October 1, 2006

It's Not uncommon for old-school auto enthusiasts to switch from fuel injection to carburetors. To many, carburetors are simple and practical in terms of installation and use. Carburetors mix the air and gas and don't need an electronic brain to tell them how to do it.

Using a carbureted induction is often the first choice for the budget-conscious builder, as there is no expensive EFI unit to purchase and tune. All you need are some basic parts to get going, and a few tuning passes often yield quick and impressive results. But we wondered if switching from EFI to carburetion, or building a carbureted combo from scratch, was really that simple. In the next few pages we'll answer those questions.

Before you venture forth with your project, consider that lopping off your EFI system is not an emissions-legal modification-unless your car was originally equipped with a carburetor, and in that case, you usually have to use 50-state-legal replacement parts. If you're looking at a strip-only project, then you don't have to worry about it.

That said, your project and your goals will ultimately determine the level of induction the engine will need in order to reach peak performance. You can almost always reach your goal with either EFI or a carburetor (or two), but there are some serious differences between the two systems, so the first thing to do is compare the components.

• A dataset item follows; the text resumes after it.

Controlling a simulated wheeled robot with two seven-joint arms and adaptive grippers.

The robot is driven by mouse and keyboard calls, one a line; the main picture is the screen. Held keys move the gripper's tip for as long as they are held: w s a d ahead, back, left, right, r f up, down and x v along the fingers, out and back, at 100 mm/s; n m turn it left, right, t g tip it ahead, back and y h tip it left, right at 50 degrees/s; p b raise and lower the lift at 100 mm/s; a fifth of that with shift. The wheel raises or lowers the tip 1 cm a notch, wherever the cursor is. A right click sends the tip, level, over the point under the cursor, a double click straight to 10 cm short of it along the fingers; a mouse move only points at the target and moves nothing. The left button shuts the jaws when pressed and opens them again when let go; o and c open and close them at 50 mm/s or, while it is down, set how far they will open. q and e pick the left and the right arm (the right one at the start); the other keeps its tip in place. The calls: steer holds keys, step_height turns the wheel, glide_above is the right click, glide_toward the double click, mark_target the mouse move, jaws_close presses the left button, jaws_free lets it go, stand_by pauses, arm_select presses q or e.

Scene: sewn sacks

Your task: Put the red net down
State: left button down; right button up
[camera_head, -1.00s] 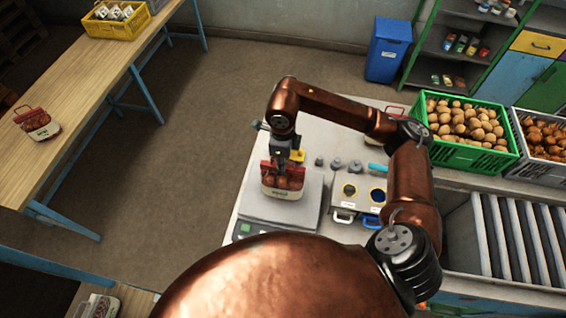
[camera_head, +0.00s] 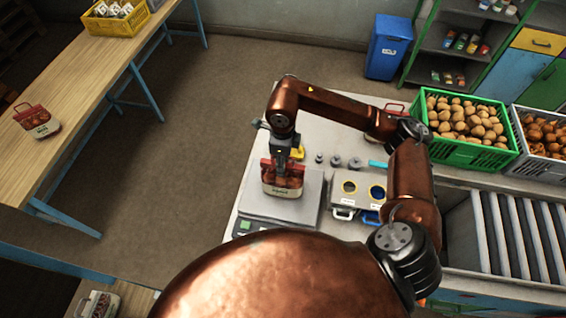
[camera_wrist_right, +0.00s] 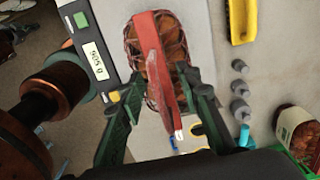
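A red-topped net bag (camera_head: 283,184) with brown contents and a pale label stands on the scale (camera_head: 292,213). My right gripper (camera_head: 282,160) points down over its top. In the right wrist view the net (camera_wrist_right: 160,55) lies between the spread fingers of the right gripper (camera_wrist_right: 162,88). Gaps show between the fingers and the red top strip, so the gripper looks open around it. The scale display (camera_wrist_right: 95,62) shows a reading in grams. My left gripper is not in view.
A similar net (camera_head: 38,122) lies on the wooden table at left, with a yellow crate (camera_head: 117,27) farther back. A two-holed box (camera_head: 358,194) and small grey weights (camera_head: 336,161) stand right of the scale. A green crate (camera_head: 470,155) holds potatoes. Rollers (camera_head: 510,240) run at right.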

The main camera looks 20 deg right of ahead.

Many EFI engines that make over 500 hp require some type of enhanced EFI or a stand-alone engine-management system. This can cost well over $1,000 for a basic system and upwards of $2,000 for a fully optioned setup. You will also need a manifold, a throttle body, a mass air meter (save for Speed Density systems), fuel rails, injectors, a suitable pump and regulator, a good pressure gauge, and a feed and return system.

In contrast, a carbureted system requires only a pump, a feed line, a carburetor, and the manifold. Basic street/strip carbureted equipment costs far less than EFI parts, but once you get into hard-core racing parts, the price difference between EFI and carbureted components tends to get much closer.

One of the more important components to either system is the fuel pump. Electronically fuel-injected cars run at high fuel pressures, generally between 35 and 60 psi, whereas carburetors require anywhere from 5 to 9 psi. The high-pressure systems either employ a return line or an electronically regulated pump to control flow. There are in-tank and external pumps, and if you plan to make serious horsepower, you better plan to have a serious pump.

That said, it is best to get a fuel pump that is designed for a carbureted application when switching to carburetion. Aftermarket electric and mechanical fuel pumps are readily available from companies like Barry Grant, Holley, Aeromotive, and Mallory, and at times you can get away with the stock mechanical fuel pumps.

Keep in mind that if you choose to use a mechanical fuel pump, you may need a cam eccentric to make the pump work. The eccentric bolts on to the camshaft and manipulates the fuel pump's arm in order to produce the pumping action. An older block must also be used, as the EFI blocks have no provision for this pump. In high-performance applications, an electric pump is the better choice.